● Robot episode data
════════════════════
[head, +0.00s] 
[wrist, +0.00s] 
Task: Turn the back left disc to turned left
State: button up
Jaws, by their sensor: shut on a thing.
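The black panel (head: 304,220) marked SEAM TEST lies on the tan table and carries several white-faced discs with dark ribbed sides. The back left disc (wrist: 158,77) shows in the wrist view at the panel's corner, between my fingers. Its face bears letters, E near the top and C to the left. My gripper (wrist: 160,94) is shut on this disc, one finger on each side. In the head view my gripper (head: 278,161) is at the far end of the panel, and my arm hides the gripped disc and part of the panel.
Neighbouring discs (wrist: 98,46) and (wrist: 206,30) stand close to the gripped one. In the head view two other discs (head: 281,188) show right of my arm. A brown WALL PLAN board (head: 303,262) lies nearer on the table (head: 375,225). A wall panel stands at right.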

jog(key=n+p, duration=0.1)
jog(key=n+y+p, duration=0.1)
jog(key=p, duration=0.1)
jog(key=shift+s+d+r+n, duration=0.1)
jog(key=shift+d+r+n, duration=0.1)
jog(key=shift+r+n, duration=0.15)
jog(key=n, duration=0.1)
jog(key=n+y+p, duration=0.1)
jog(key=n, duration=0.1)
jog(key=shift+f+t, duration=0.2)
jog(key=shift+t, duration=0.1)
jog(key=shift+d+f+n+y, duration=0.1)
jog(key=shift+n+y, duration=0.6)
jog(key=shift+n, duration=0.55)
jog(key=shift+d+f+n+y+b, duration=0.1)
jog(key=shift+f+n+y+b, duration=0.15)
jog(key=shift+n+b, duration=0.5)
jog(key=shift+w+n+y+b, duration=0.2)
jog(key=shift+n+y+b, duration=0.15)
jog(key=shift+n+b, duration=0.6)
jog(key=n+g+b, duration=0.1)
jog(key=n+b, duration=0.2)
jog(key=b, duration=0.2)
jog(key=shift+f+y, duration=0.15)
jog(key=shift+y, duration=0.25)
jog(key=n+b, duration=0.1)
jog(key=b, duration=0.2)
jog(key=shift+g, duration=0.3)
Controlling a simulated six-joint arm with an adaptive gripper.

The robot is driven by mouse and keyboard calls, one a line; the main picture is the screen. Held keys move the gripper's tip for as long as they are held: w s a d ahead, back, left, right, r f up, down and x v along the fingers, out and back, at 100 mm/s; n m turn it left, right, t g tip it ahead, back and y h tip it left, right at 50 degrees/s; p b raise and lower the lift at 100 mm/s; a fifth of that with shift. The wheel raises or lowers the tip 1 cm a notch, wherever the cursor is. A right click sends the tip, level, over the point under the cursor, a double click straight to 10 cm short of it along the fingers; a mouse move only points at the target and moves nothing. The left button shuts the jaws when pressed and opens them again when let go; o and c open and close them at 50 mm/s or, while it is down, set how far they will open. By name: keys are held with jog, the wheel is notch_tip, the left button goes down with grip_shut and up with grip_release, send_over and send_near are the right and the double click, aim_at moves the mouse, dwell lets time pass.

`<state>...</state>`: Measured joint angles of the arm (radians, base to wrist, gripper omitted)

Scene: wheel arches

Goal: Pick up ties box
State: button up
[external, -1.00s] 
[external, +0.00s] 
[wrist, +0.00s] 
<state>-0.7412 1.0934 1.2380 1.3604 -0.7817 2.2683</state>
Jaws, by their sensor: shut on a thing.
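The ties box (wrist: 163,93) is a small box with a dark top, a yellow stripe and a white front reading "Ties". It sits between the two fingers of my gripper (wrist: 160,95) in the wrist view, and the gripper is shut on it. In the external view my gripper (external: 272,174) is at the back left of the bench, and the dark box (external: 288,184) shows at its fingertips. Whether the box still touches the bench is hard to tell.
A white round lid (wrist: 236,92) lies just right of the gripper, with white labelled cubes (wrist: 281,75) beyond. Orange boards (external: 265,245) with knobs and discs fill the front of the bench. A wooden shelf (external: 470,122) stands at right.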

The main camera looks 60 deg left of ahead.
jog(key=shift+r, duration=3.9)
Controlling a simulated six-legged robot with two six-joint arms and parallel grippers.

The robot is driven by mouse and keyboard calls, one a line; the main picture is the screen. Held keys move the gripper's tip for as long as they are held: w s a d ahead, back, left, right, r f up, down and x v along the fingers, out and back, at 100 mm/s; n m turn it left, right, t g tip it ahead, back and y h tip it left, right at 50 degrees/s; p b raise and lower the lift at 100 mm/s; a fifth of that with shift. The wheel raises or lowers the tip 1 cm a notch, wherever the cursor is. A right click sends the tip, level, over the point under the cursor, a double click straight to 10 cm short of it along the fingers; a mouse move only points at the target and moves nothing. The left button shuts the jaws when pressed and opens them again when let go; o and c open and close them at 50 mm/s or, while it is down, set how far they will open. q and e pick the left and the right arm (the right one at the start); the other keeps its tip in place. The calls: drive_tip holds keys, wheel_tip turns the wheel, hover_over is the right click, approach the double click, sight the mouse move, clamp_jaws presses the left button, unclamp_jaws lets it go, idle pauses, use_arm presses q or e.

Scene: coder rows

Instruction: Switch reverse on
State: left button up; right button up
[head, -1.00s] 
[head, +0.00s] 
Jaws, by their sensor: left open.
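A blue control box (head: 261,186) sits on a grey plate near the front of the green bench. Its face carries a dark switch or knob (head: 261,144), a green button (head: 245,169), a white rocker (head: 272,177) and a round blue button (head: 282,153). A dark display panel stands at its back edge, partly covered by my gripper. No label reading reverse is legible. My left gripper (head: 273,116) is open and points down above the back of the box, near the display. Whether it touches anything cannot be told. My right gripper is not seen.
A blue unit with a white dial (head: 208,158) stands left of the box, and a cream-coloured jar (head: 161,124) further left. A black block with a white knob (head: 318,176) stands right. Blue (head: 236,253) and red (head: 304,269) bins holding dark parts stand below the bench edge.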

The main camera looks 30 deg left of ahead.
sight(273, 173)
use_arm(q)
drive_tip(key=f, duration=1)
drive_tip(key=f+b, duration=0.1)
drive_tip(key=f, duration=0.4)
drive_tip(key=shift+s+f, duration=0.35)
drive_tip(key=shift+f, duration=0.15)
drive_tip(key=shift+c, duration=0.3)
════════════════════
● PROBLEM DESCRIPTION
Repeat the material in full, exactly as it stands.

● FULL RESPONSE
[head, +0.00s] 
[wrist, +0.00s] 
Task: Turn the back left disc to turned left
State: button up
Jaws, by their sensor: shut on a thing.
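The black panel (head: 304,220) marked SEAM TEST lies on the tan table and carries several white-faced discs with dark ribbed sides. The back left disc (wrist: 158,77) shows in the wrist view at the panel's corner, between my fingers. Its face bears letters, E near the top and C to the left. My gripper (wrist: 160,94) is shut on this disc, one finger on each side. In the head view my gripper (head: 278,161) is at the far end of the panel, and my arm hides the gripped disc and part of the panel.
Neighbouring discs (wrist: 98,46) and (wrist: 206,30) stand close to the gripped one. In the head view two other discs (head: 281,188) show right of my arm. A brown WALL PLAN board (head: 303,262) lies nearer on the table (head: 375,225). A wall panel stands at right.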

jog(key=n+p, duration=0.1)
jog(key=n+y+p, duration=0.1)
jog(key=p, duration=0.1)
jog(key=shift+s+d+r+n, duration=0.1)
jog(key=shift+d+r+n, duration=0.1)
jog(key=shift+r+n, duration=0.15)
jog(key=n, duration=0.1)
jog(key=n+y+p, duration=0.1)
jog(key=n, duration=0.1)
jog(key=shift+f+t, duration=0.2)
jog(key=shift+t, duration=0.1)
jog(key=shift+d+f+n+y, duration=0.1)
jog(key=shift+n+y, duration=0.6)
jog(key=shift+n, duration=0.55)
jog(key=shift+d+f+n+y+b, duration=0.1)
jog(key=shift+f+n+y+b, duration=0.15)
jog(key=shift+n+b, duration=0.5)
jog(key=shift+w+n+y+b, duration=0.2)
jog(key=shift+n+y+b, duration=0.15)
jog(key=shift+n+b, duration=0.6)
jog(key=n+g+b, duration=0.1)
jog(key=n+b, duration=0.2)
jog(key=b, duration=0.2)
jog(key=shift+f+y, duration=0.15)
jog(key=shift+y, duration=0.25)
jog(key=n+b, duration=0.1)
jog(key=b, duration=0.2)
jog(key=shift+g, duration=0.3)
Controlling a simulated six-joint arm with an adaptive gripper.

The robot is driven by mouse and keyboard calls, one a line; the main picture is the screen. Held keys move the gripper's tip for as long as they are held: w s a d ahead, back, left, right, r f up, down and x v along the fingers, out and back, at 100 mm/s; n m turn it left, right, t g tip it ahead, back and y h tip it left, right at 50 degrees/s; p b raise and lower the lift at 100 mm/s; a fifth of that with shift. The wheel raises or lowers the tip 1 cm a notch, wherever the cursor is. A right click sends the tip, level, over the point under the cursor, a double click straight to 10 cm short of it along the fingers; a mouse move only points at the target and moves nothing. The left button shuts the jaws when pressed and opens them again when let go; o and c open and close them at 50 mm/s or, while it is down, set how far they will open. By name: keys are held with jog, the wheel is notch_tip, the left button goes down with grip_shut and up with grip_release, send_over and send_near are the right and the double click, aim_at moves the mouse, dwell lets time pass.

`<state>...</state>`: Measured joint angles of the arm (radians, base to wrist, gripper omitted)

Scene: wheel arches

Goal: Pick up ties box
State: button up
[external, -1.00s] 
[external, +0.00s] 
[wrist, +0.00s] 
<state>-0.7412 1.0934 1.2380 1.3604 -0.7817 2.2683</state>
Jaws, by their sensor: shut on a thing.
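The ties box (wrist: 163,93) is a small box with a dark top, a yellow stripe and a white front reading "Ties". It sits between the two fingers of my gripper (wrist: 160,95) in the wrist view, and the gripper is shut on it. In the external view my gripper (external: 272,174) is at the back left of the bench, and the dark box (external: 288,184) shows at its fingertips. Whether the box still touches the bench is hard to tell.
A white round lid (wrist: 236,92) lies just right of the gripper, with white labelled cubes (wrist: 281,75) beyond. Orange boards (external: 265,245) with knobs and discs fill the front of the bench. A wooden shelf (external: 470,122) stands at right.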

The main camera looks 60 deg left of ahead.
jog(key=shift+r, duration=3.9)
Controlling a simulated six-legged robot with two six-joint arms and parallel grippers.

The robot is driven by mouse and keyboard calls, one a line; the main picture is the screen. Held keys move the gripper's tip for as long as they are held: w s a d ahead, back, left, right, r f up, down and x v along the fingers, out and back, at 100 mm/s; n m turn it left, right, t g tip it ahead, back and y h tip it left, right at 50 degrees/s; p b raise and lower the lift at 100 mm/s; a fifth of that with shift. The wheel raises or lowers the tip 1 cm a notch, wherever the cursor is. A right click sends the tip, level, over the point under the cursor, a double click straight to 10 cm short of it along the fingers; a mouse move only points at the target and moves nothing. The left button shuts the jaws when pressed and opens them again when let go; o and c open and close them at 50 mm/s or, while it is down, set how far they will open. q and e pick the left and the right arm (the right one at the start); the other keeps its tip in place. The calls: drive_tip holds keys, wheel_tip turns the wheel, hover_over is the right click, approach the double click, sight the mouse move, clamp_jaws presses the left button, unclamp_jaws lets it go, idle pauses, use_arm presses q or e.

Scene: coder rows

Instruction: Switch reverse on
State: left button up; right button up
[head, -1.00s] 
[head, +0.00s] 
Jaws, by their sensor: left open.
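A blue control box (head: 261,186) sits on a grey plate near the front of the green bench. Its face carries a dark switch or knob (head: 261,144), a green button (head: 245,169), a white rocker (head: 272,177) and a round blue button (head: 282,153). A dark display panel stands at its back edge, partly covered by my gripper. No label reading reverse is legible. My left gripper (head: 273,116) is open and points down above the back of the box, near the display. Whether it touches anything cannot be told. My right gripper is not seen.
A blue unit with a white dial (head: 208,158) stands left of the box, and a cream-coloured jar (head: 161,124) further left. A black block with a white knob (head: 318,176) stands right. Blue (head: 236,253) and red (head: 304,269) bins holding dark parts stand below the bench edge.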

The main camera looks 30 deg left of ahead.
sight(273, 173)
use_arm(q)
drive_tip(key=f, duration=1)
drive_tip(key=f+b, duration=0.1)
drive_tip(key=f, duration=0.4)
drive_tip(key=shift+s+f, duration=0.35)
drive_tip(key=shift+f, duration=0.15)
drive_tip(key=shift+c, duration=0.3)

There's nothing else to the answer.